Composição de ilustrações de Justin Harris
Dias
atrás entrei na catedral de Santiago do Chile. Minha mulher, discípula
de Guimarães Rosa, para quem “quanto mais religião melhor”, adora todo e
qualquer santo. Eu, mais miserável nesse assunto, apesar de não
religioso, sou facilmente capturado pelo aspecto estético e sublime de
templos sagrados. Foi um prazer ver e ouvir aquela missa “en chileno”.
A
catedral silenciosa, discreta e com pouca luz, com sua altura
gigantesca, nos ajudava a lembrar nosso lugar no mundo -que não me
venham os inteligentinhos fazer o blá-blá-blá da crítica à religião,
porque a conheço desde o jardim da infância.
Sentir-se
“em seu justo lugar no mundo” é parte clássica de toda boa
espiritualidade, contra esse narcisismo dos “direitos do Eu total” de
hoje, essa coisa “ninja brega”. Este “justo lugar no mundo” é parte
daquilo que o historiador das religiões Mircea Eliade chama de perceber
que não somos o “axis mundi” (o eixo do mundo). Toda verdadeira
espiritualidade deve nos ajudar a vivenciar este “descentramento” de
nosso próprio valor.
O
mistério me encanta e me faz sentir menos banal. A sensação da
banalidade de tudo me esmaga continuamente. Sou um peregrino da falta de
sentido. Uma testemunha da noite escura da alma de San Juan de la Cruz e
Terrence Malick. Não levo a sério ateus militantes que ainda acham que
ateísmo é “evolução espiritual”. Para mim, ateísmo é, apenas, o modo
mais óbvio de ser e um estágio elementar em filosofia.
Fiquei
ateu com oito anos. Alguém poderia dizer que com os anos me tornei um
ateu encantado pelo “personagem” Deus e pela possibilidade de existir o
perdão no mundo, justamente porque, no fundo, não o merecemos. Sou cego,
mas pressinto o espaço à minha volta.
O
padre em sua homilia falava da alegria da vida. O papa Francisco quando
cá esteve tocou neste tema, falando da “religião da alegria”. Não se
trata de autoajuda, como pode parecer aos desinformados, mas da mais
fina teologia moral cristã (e judaica também). O que é essa alegria?
Vejamos.
A
vida é precária. A pobreza (material, espiritual, psicológica) é como a
gravidade, na hora em que relaxamos, ela nos consome. É uma questão de
tempo. Nosso caminho é “para baixo”. Não é à toa que tomamos
antidepressivos o tempo todo, cada um se vira como pode. A solidariedade
na melancolia devia nos unir a todos. O que não perdoo na autoajuda é
que ela mente para nosso justo desespero dizendo que ele é mera questão
de incompetência.
É
aqui que começa a consistência da teologia da alegria a qual se refere o
papa Francisco: temos todas as razões “materiais” do mundo para sermos
tristes, o milagre é não sermos tristes todo o tempo.
Confiar
na vida é quase impossível. A fé na vida é um mistério e um dom. Muito
mais caro do que a inteligência e a cultura — não as desprezo, porque
inclusive elas são quase tudo que tenho. Este é o sentido de fé como
“estar acompanhando” em sua encíclica “A Luz da Fé”.
A
alegria da qual falava o padre chileno e o papa Francisco é a “alegria
teologal”, aquela que nasce das três virtudes teologais básicas: a
esperança, a fé e a caridade (o amor).
Ter esperança, crer na vida e amar são experiências que separam a infância espiritual da maturidade d’alma.
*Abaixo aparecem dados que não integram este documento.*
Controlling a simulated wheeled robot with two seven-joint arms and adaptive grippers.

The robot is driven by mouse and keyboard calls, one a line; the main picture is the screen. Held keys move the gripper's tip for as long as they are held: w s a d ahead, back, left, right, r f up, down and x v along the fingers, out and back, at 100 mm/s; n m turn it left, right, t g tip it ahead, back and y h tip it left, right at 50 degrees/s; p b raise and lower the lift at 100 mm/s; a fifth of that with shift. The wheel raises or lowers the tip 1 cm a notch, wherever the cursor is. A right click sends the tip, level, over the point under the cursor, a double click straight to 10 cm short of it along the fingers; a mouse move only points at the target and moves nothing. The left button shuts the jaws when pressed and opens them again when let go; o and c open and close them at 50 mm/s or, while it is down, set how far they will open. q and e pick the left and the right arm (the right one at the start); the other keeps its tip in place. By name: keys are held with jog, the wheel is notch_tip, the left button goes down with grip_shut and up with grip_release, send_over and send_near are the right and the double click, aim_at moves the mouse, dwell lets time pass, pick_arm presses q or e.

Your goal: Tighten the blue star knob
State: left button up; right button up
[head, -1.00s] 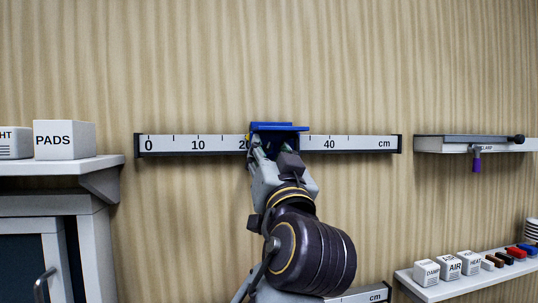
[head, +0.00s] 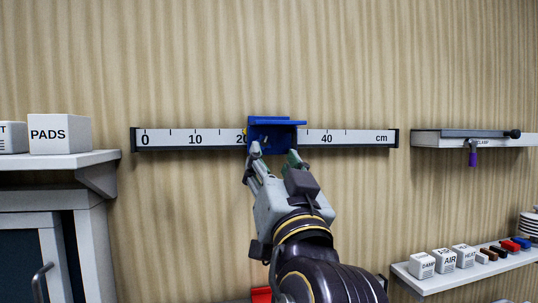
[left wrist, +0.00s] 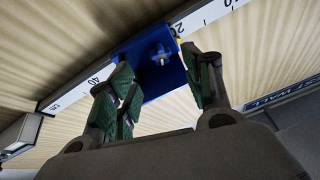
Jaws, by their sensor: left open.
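A blue carriage (head: 285,121) sits on the white scale rail (head: 195,140) on the wall, just right of the 20 mark. It also shows in the left wrist view (left wrist: 150,82). On its face there is a small dark blue knob with a light centre (left wrist: 160,57); its star shape is too small to make out. My left gripper (head: 275,154) is open and empty, just below and in front of the carriage. In the left wrist view its green-padded fingers (left wrist: 158,72) are spread, with the knob showing beyond the gap. My right gripper is not in view.
A shelf (head: 60,160) with a PADS box (head: 58,134) stands at left. A clamp rail (head: 464,139) with a purple handle (head: 472,158) is at right, above a shelf of small boxes (head: 421,265). A red thing (head: 261,294) shows low down. The wall around the rail is clear.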

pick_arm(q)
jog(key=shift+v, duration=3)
O desespero é o caminho mais curto entre dois momentos na vida. A
esperança é que é o milagre para quem enxerga o mundo como ele é. Por
isso, toda literatura espiritual séria começa pelo vale das sombras.
Dizer
que uma virtude é teologal é dizer que ela é fruto da graça de Deus,
não uma dedução a partir dos fatos do mundo. Dos fatos, apenas deduzimos
o desespero. Mas, por isso mesmo, esta alegria, quando nos visita, tem o
hálito divino, por sua própria quase total impossibilidade de ser, para
quem reconhece o vale das sombras à nossa volta. Na mística, esta
alegria pode nos levar às lágrimas. Este é o conhecido “dom das
lágrimas”, marca de quem vê a beleza do mundo em meio ao véu absoluto do
desespero.
Nada a ver com religião como muleta, mas sim com uma espiritualidade de quem caminha só, eternamente, entre sombras.